Unter Edwards' Regie entstand Rogue One später unter dem Kodenamen Los Alamos, jener Stadt in New Mexico, in der das Manhattan-Projekt entwickelt wurde.
„Wenn man sich dieses Beispiel aus unserer Geschichte ansieht”, meint Pablo Hidalgo, „kann man verstehen, wie es wohl wäre, als isolierter Wissenschaftler an einer Megawaffe zu arbeiten.” Die Einführung von Galen Erso als Wissenschaftler in der Tradition Oppenheimers wurde so zum emotionalen Kern des Films, und genau wie seine Schöpfung das Schicksal der Galaxis entscheidend beeinflusste, wurde Galen selbst zum entscheidenden Faktor von Rogue One.
„Wir nennen es den Todesstern”, sagt Galen in seiner Botschaft an die Filmheldin Jyn Erso. „Es gibt keinen besseren Namen, und der Tag wird bald kommen, an dem er entfesselt wird.” Die ganze Formulierung und Haltung erinnern an Oppenheimer, der Hiroshima als einen schrecklichen Moment des Erwachens erlebte.
Neben realen historischen Vorbildern, gibt es bei Rogue One jedoch auch noch die fiktiven, die in den Hallen von Lucasfilm in San Francisco in Form klassischer Kinoplakate vom filmhistorischen Erbe von Star Wars erzählen und die Mitarbeiter der Filmschmiede tagtäglich daran erinnern, auf welchen großen Schultern die Saga steht.
Sich von früheren Filmen inspirieren zu lassen, wurde dabei während der Arbeit an Rogue One fast zu einer eigenen Kurzsprache.
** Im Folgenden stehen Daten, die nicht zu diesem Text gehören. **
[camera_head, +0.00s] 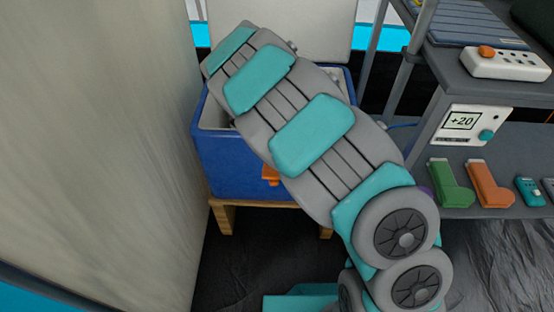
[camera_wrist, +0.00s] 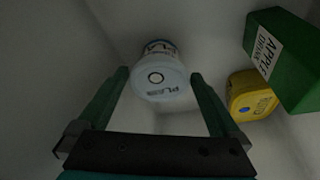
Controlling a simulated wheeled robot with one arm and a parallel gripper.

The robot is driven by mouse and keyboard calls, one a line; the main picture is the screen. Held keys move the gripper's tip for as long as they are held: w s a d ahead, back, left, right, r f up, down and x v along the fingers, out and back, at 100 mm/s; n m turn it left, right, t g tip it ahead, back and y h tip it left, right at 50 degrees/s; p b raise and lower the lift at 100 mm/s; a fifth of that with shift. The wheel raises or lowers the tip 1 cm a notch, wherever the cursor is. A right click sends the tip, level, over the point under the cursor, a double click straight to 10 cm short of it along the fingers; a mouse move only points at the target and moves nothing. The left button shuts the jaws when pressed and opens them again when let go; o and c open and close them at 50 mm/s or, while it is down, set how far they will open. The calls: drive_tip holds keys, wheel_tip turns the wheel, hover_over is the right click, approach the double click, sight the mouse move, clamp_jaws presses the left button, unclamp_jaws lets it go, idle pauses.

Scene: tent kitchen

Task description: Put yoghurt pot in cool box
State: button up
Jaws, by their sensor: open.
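The yoghurt pot (camera_wrist: 158,72) is white with dark blue lettering and a small round mark. In the wrist view it is inside the pale-walled space, between or just beyond my fingertips. My gripper (camera_wrist: 159,76) is open, with one green finger on each side of the pot; I cannot tell whether either touches it. The blue cool box (camera_head: 240,163) stands open in the head view, its white lid (camera_head: 300,22) raised behind. My arm reaches over and into it, hiding my gripper and most of the inside there.
A green apple drink carton (camera_wrist: 284,58) and a yellow container (camera_wrist: 251,95) are right of the pot. The box stands on a wooden stand (camera_head: 226,216). A tent wall (camera_head: 90,130) is close on the left, and shelves (camera_head: 490,92) are on the right.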

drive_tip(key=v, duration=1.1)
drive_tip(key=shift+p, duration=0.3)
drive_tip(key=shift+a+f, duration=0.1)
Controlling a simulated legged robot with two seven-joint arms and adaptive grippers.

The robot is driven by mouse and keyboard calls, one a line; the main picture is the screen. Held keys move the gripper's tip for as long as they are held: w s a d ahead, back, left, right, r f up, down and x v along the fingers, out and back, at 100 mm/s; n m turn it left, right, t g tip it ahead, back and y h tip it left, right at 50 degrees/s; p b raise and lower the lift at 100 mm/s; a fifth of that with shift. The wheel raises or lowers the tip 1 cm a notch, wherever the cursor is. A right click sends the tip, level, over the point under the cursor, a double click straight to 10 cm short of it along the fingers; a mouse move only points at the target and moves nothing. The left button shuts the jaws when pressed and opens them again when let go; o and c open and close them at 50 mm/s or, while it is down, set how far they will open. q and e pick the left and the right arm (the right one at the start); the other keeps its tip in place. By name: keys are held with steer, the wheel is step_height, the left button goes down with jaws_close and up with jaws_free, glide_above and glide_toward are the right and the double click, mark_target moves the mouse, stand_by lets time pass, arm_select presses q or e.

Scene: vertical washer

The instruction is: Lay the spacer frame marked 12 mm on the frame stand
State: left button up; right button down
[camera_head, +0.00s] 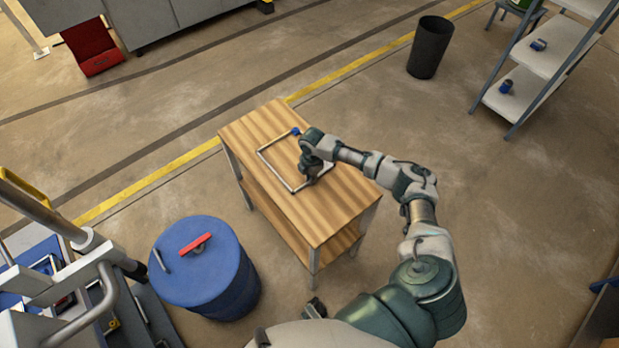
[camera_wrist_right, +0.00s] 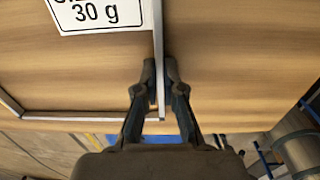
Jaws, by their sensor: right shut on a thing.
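A thin, light grey rectangular spacer frame (camera_head: 275,173) is over the wooden top of a small two-level table (camera_head: 346,212). My right gripper (camera_head: 314,178) is at the frame's near right part. In the right wrist view my right gripper (camera_wrist_right: 160,92) is shut on one bar of the spacer frame (camera_wrist_right: 158,40), close to a corner. A white label (camera_wrist_right: 98,14) beside that bar reads "30 g"; its upper line is cut off, and no 12 mm mark is readable. Whether the frame touches the wood is unclear.
A blue drum (camera_head: 205,270) with a red-handled item (camera_head: 195,243) on its lid stands left of the table. A black bin (camera_head: 430,47) and a shelf rack (camera_head: 540,55) with small blue items stand at the upper right. Floor right of the table is clear.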

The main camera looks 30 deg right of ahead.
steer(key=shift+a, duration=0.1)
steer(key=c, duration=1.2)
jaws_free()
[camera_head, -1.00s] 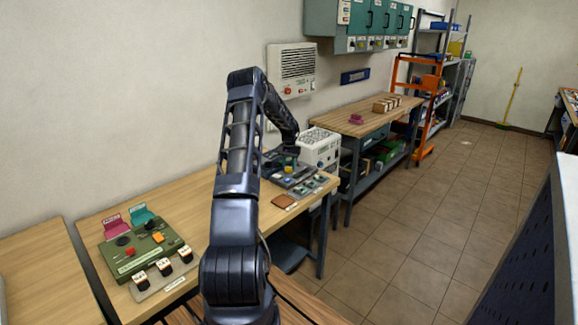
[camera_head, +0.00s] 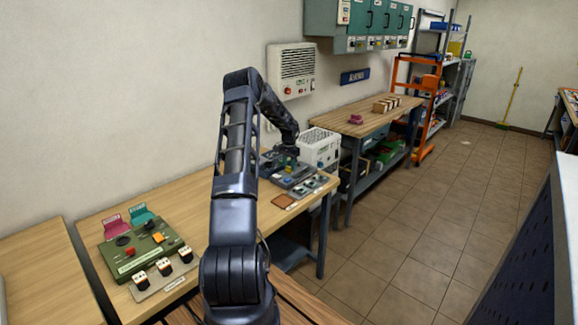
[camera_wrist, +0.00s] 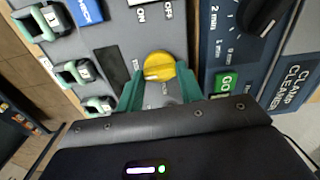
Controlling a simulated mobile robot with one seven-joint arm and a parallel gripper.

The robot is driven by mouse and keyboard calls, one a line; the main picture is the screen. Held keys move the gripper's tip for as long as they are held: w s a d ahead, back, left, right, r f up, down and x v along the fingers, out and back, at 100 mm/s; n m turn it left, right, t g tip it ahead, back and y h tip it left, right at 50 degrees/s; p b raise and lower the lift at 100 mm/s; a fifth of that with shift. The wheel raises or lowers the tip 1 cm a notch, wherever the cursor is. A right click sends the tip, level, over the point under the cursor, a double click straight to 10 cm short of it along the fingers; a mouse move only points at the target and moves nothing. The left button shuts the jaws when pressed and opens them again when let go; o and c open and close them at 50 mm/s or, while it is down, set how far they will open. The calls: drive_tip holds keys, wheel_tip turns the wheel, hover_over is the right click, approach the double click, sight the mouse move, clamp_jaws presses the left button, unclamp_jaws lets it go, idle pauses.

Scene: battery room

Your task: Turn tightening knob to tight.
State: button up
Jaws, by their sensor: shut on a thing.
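A round yellow knob (camera_wrist: 159,67) sits on a grey panel (camera_wrist: 113,20) in the wrist view, with small lettering around it that I cannot read fully. I take it to be the tightening knob; its pointer setting is hard to tell. My gripper (camera_wrist: 159,84) has its two green fingers on either side of the knob, shut on it. In the head view my gripper (camera_head: 289,160) is down at the far end of the wooden bench (camera_head: 205,207), over the grey device.
A dark blue clamp cleaner panel (camera_wrist: 240,65) with a black dial (camera_wrist: 262,14) lies right of the knob in the wrist view. Green clips (camera_wrist: 75,72) stand at left. In the head view, a white basket-topped unit (camera_head: 320,150) stands just beyond my gripper.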

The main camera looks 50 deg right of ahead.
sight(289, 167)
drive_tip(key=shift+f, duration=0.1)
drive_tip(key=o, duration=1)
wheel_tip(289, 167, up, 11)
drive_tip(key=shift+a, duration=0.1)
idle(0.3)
Pablo Hidalgo erzählt, dass Konzepte und Vorschläge wahlweise am Beispiel tatsächlicher Ereignisse oder von Filmelementen verdeutlicht wurden. Der Durchbruch kam, als klar wurde, dass der Film beides sein würde, Heistfilm, in dem eine Gruppe unwahrscheinlicher Helden eine scheinbar aussichtlose Mission übernimmt, und Metapher des Atomwaffenzeitalters.
Die Heistfilme, die dabei zu Vorbildern wurden, spielten oftmals im Zweiten Weltkrieg und erfreuten sich in den 1960er Jahren großer Beliebtheit. Bei der Konzeption von Rogue One waren es Filme wie Die Kanonen von Navarone (1961) und Agenten sterben einsam (1968), über die sich die Los-Alamos-Autoren unterhielten.
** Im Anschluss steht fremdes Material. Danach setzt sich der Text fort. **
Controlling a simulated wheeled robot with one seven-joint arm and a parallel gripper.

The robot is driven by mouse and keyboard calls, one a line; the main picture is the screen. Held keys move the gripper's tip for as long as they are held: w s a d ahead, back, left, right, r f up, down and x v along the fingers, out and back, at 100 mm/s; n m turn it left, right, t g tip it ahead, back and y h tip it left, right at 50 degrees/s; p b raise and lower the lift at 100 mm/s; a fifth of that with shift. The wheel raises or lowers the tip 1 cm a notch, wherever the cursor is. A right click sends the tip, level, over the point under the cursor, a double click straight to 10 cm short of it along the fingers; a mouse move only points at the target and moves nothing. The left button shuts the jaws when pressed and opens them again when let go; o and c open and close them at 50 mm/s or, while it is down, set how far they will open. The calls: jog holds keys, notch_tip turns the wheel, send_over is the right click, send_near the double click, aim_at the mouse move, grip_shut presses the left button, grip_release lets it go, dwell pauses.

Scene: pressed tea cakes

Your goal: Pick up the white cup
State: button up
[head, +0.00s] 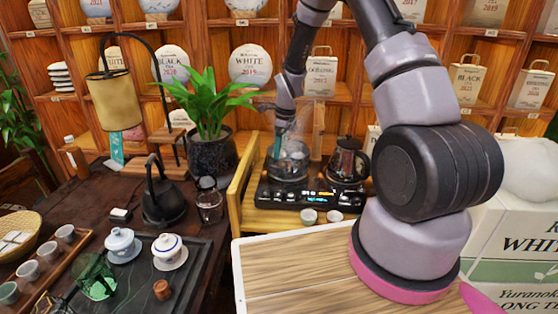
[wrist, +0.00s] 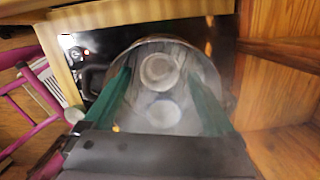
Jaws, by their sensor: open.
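My gripper (head: 281,146) points down over the steaming glass vessel (head: 289,166) on the left of the black stove. In the wrist view my gripper (wrist: 159,76) is open, with its green fingers apart on either side. Between them lie two pale round cups inside the vessel: an upper cup (wrist: 160,69) and a lower cup (wrist: 163,113). Neither is visibly gripped; steam blurs them, and whether the fingers touch anything is unclear. Two small white cups, a left one (head: 309,216) and a right one (head: 334,216), stand in front of the stove.
A dark kettle (head: 346,160) stands on the stove (head: 312,195), right of the vessel. A wooden rim (head: 241,180) lies left of it. A potted plant (head: 212,150), a glass jar (head: 208,200) and a black kettle (head: 161,195) stand further left. Shelves rise behind.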

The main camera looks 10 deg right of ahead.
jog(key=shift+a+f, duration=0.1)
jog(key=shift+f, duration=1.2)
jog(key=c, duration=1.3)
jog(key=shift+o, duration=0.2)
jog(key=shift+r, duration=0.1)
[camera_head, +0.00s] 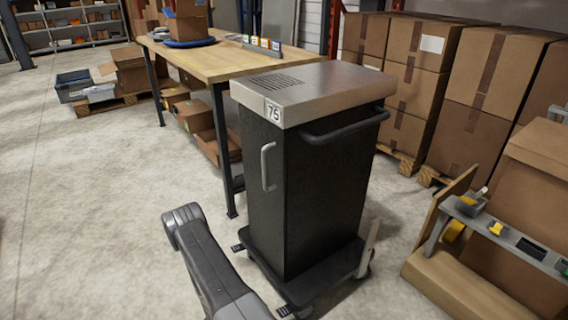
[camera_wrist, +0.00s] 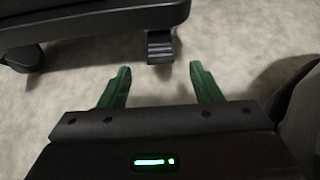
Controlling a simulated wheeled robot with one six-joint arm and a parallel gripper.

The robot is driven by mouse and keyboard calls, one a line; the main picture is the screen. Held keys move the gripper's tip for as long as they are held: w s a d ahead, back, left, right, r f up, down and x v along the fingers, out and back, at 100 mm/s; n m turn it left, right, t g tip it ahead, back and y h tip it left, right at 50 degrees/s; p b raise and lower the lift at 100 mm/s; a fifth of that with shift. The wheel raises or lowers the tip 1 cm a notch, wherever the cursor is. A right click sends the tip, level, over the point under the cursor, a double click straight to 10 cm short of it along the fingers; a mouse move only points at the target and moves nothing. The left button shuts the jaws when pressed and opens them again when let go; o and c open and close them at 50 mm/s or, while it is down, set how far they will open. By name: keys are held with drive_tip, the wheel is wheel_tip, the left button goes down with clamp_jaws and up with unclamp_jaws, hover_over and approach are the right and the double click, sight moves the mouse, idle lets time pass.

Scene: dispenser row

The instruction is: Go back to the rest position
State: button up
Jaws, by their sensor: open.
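My gripper (camera_wrist: 158,82) shows in the wrist view with its two green fingers spread wide apart. Nothing is between them, only the pale concrete floor (camera_wrist: 218,40) beyond. The fingers point toward the dark base of the cart (camera_wrist: 100,25), whose small ribbed pedal (camera_wrist: 160,46) lies just past the fingertips. In the head view, my arm comes up from the bottom edge left of the cart, and the gripper itself is out of sight. The black cart (camera_head: 312,195) with a metal top and the label 75 stands upright there.
A wooden workbench (camera_head: 225,62) stands behind the cart. Stacked cardboard boxes (camera_head: 415,80) on pallets are at the back right. A box (camera_head: 535,190) and a grey rail (camera_head: 510,238) with small items are at the front right. Open floor (camera_head: 75,200) lies to the left.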

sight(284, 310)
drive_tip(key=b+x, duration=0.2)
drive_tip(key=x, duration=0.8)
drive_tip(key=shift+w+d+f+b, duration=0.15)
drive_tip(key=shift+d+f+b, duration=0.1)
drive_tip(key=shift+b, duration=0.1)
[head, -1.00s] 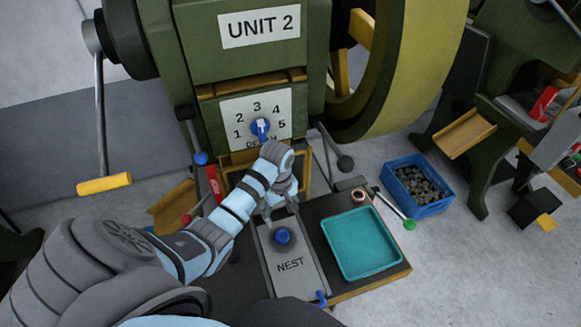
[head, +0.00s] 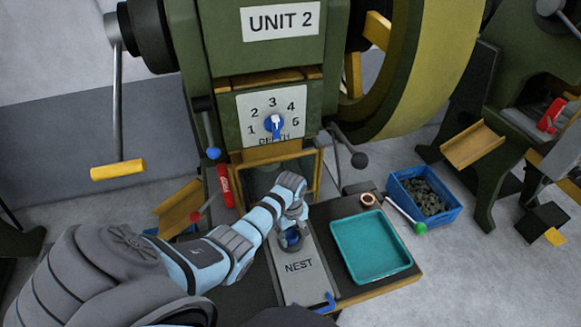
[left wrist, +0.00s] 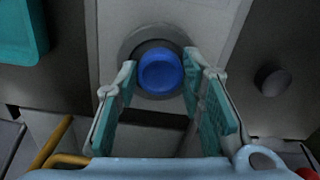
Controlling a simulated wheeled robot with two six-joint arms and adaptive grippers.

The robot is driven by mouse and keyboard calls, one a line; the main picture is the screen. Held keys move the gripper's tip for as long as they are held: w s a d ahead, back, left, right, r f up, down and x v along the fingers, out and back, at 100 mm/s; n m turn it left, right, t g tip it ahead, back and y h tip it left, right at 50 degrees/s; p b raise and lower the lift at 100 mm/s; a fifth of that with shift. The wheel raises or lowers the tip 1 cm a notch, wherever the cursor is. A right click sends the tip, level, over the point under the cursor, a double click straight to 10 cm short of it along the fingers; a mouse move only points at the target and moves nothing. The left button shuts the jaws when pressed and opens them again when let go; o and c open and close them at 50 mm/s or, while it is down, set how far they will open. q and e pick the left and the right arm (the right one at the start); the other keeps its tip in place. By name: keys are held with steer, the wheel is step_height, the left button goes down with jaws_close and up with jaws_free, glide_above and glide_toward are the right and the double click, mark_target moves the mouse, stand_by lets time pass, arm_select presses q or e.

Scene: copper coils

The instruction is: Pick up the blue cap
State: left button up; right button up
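The blue cap (head: 292,239) sits in the round dark seat of the grey NEST plate (head: 300,280), partly hidden by my left gripper in the head view. In the left wrist view the cap (left wrist: 160,71) is a round blue disc with a dark ring around it. My left gripper (head: 291,225) is over the cap. My right gripper is not in view.
A blue crate (head: 424,194) of dark pieces stands on the floor farther right. The green UNIT 2 press (head: 265,60) rises behind, with levers near my arm.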

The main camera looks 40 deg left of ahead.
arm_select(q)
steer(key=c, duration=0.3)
„Die Kanonen von Navarone erzählt im Grunde die Geschichte eines kleinen Trupps, der gegen eine große, mechanische Bedrohung antritt”, so Hidalgo. „Dabei hängt ein größeres Unternehmen, das im Film nicht im Mittelpunkt steht, vom Erfolg dieses Einsatzes ab. Und auch die Zusammensetzung des Einsatztrupps mit seiner bunten Mischung an Persönlichkeiten ähnelt Rogue One”, wobei Jyn Ersos Rebellen an die Stelle der Attentäter, Sprengstoffexperten und Saboteure des Weltkriegsabenteuers treten.
Auch visuell gibt es in Rogue One eine entfernte Anlehnung an Die Kanonen von Navarone: Die Insellage des Todessternplanarchivs auf Scarif wurde – allerdings in exotisierter Form – aus der Vorlage übernommen.
Und dort, auf Scarif, kommt dann auch Agenten sterben einsam ins Spiel, denn dieser Film diente als Vorlage für die Infiltration der Zitadelle. An die Stelle von Clint Eastwood als Leutnant Schaffer tritt in Rogue One Diego Luna als Cassian Andor, der wie sein Vorbild in feindlicher Uniform in das Planarchiv vordringt. Auch die Geheimhaltung seiner wahren Befehle, Galen Erso zu töten, stammt aus der Filmvorlage: Dort ist es Richard Burtons Major Smith, dessen wahre Geheimmission seinen Mitstreitern unbekannt ist.
„Rogue One zeigt, dass Star-Wars-Geschichten von überall her kommen können”, meint Pablo Hidalgo. „Im Literatur- und Serienbereich haben wir diese Erfahrung schon früher gemacht, nun sehen wir eine solche Geschichte, in der einmal Figuren im Mittelpunkt stehen, die wir sonst selten im Rampenlicht erleben, auch auf der Kinoleinwand.”